In this 2003 handout photo provided by the NHL, St. Louis Blues forward Mike Danton is shown. THE CANADIAN PRESS/AP/NHL
HALIFAX, N.S. - Former NHL player Mike Danton - who was convicted of conspiracy to commit murder - has been cleared to play university hockey in Halifax in a move that has raised questions about the eligibility of pro athletes in varsity sports.
Correctional officials allowed Danton, who lives in Toronto and has been given full parole, to make the move, the athletic director at Saint Mary's University said Wednesday.
Steve Sarty said Danton will join the university's hockey team after his arrival, expected within days.
"When he lands here it's going to be a bit of an abnormal situation, so we just want to make sure he's comfortable and has some sense of normalcy," said Sarty.
It's not clear how quickly Danton, 29, will be able to settle into a quiet routine. His return to the game has sparked debate about the need for further eligibility restrictions for varsity sports.
Current rules set by Canadian Interuniversity Sport, the governing body for athletics, allow him to play varsity hockey for three years.
Unlike CIS football, hockey players are not restricted by age caps and it's up to individual universities to decide whether someone fits into their program.
"In the case of SMU, that's the decision that they've made having done their due diligence. That would not necessarily have been the decision across the country," said Marg McGregor, CEO for CIS.
McGregor said university hockey also presents some unique challenges because players are generally older when they return to school after playing in the junior ranks.
"It's not unusual to have 25 or 26-year-olds playing men's hockey. Virtually all our other sports intake is right out of high school," said McGregor.
She acknowledged the Danton situation will likely rekindle discussion internally about existing eligibility rules.

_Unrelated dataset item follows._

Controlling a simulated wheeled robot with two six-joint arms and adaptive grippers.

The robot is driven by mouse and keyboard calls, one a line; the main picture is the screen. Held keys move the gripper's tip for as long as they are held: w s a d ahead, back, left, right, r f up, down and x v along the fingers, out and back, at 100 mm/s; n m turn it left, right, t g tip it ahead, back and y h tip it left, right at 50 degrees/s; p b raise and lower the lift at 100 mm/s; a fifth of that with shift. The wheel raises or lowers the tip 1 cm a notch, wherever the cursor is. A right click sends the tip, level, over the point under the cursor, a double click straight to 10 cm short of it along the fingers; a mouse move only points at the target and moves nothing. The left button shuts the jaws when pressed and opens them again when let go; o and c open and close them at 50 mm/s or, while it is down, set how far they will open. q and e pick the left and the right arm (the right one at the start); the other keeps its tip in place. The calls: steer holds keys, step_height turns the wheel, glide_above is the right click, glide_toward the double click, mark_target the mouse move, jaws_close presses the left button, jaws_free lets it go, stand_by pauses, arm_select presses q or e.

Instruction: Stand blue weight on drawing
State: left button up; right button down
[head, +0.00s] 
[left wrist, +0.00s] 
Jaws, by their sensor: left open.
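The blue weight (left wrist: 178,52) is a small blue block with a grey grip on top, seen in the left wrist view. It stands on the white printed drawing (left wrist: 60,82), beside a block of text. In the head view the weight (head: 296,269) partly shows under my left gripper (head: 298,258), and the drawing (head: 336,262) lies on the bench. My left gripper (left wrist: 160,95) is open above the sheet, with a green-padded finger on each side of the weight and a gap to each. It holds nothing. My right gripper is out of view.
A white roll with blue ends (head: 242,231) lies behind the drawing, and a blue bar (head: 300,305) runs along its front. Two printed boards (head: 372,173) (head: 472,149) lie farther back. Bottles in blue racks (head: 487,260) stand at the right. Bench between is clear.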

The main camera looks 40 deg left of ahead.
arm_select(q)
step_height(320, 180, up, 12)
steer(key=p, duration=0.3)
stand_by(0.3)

"This is going to promote some conversation in our fraternity," said McGregor.
"It's definitely worthy of discussion and I would think that's going to happen when our men's hockey coaches meet in March at the national championships."
Danton is not the first player with NHL experience to step back into university ranks.

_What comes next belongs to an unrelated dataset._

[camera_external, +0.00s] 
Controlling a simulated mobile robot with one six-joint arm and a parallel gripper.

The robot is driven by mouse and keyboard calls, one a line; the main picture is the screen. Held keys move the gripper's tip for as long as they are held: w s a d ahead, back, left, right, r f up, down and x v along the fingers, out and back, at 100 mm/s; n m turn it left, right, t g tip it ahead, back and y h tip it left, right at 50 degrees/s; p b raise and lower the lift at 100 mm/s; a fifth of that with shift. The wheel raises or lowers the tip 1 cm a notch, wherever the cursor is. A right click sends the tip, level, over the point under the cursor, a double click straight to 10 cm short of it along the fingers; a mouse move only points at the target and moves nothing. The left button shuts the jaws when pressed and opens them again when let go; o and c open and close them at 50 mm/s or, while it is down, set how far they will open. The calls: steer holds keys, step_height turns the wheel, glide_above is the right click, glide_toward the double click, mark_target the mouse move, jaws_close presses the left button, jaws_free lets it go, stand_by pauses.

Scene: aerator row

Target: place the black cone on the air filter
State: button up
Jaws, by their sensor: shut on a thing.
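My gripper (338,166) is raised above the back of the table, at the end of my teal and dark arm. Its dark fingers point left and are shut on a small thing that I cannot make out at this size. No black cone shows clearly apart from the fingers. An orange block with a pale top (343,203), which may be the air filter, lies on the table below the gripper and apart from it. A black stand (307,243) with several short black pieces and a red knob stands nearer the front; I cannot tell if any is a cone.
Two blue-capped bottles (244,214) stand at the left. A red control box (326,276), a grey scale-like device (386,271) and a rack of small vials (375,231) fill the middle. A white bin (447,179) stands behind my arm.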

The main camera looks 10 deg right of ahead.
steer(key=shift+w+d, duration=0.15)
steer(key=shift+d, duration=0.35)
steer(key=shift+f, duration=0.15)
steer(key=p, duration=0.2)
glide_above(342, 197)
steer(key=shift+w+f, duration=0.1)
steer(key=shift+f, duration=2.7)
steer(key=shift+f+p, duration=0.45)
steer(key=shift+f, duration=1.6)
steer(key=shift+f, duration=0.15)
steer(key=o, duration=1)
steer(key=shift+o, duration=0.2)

Jared Aulin played 17 games with the Los Angeles Kings before joining the University of Calgary Dinos for the 2007-2008 season.
Aulin had 34 points in 16 games and finished third in Canada West scoring even though he was injured and didn't skate in the playoffs.

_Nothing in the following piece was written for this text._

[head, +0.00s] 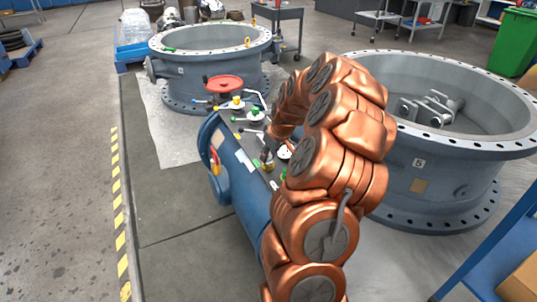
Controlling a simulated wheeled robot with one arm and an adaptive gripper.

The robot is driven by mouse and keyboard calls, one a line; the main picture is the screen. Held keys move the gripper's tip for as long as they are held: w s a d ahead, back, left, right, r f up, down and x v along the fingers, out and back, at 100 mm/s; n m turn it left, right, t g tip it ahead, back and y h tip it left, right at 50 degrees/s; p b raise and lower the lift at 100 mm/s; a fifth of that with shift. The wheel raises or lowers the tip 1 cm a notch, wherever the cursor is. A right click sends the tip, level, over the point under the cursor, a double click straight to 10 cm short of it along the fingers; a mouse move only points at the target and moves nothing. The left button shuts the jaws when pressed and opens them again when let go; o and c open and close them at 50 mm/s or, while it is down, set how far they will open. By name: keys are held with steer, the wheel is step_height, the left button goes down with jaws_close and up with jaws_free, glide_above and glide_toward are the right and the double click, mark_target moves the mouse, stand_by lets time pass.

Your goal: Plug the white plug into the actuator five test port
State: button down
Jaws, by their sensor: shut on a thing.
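My gripper (268,154) is at the end of my copper-coloured arm, low over the top panel of a blue actuator (236,163). Its fingers look shut on a small thing, too small and hidden to name surely. I cannot make out the white plug for certain. Small coloured fittings stand along the panel, and a white round part (285,152) is just right of my gripper. I cannot tell which fitting is the test port. The large grey valve (420,190) at the right carries a label with a 5.
A red handwheel (225,84) stands at the actuator's far end. Another large grey flanged valve (205,72) is behind it. A blue bench (495,245) edges in at the lower right. The floor left of the yellow-black stripe (119,200) is clear.

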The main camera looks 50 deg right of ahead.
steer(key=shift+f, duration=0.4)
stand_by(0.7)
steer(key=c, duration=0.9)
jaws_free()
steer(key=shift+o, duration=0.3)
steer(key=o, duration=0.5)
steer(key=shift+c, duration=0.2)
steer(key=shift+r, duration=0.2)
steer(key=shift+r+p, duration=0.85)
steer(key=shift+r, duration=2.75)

He has since returned to pro hockey and is playing for the Syracuse Crunch of the AHL.
Danton won't be suiting up with the Huskies right away, Sarty said.
"It's more important for us to get him acclimatized to school, used to the routine," he said.
Sarty said coach Trevor Stienburg, who has yet to see Danton skate, will make the call on when he starts.
The Huskies are ranked eight nationally and even though the players are accepting of their new teammate, Stienburg has to consider chemistry, Sarty said.
"The team is doing really well right now, so he wants to make sure that it's a fit on the ice," he said.
"The players are behind this and they know that if Mike Danton has a position, somebody else is going to have less ice time."
Danton has completed some correspondence courses from Queen's University in Kingston, Ont., and has enrolled in three sociology courses at Saint Mary's.
A return to the NHL is unlikely because his criminal record would prevent him from returning to the United States.
He scored 10 goals in 92 games with the St. Louis Blues and New Jersey Devils over the course of his short NHL career.
Danton was released from a U.S. prison in March of last year after he was convicted in 2004 in a murder-for-hire plot. He returned to Canada and was granted full parole last September after admitting to the National Parole Board the target of the plot was his father.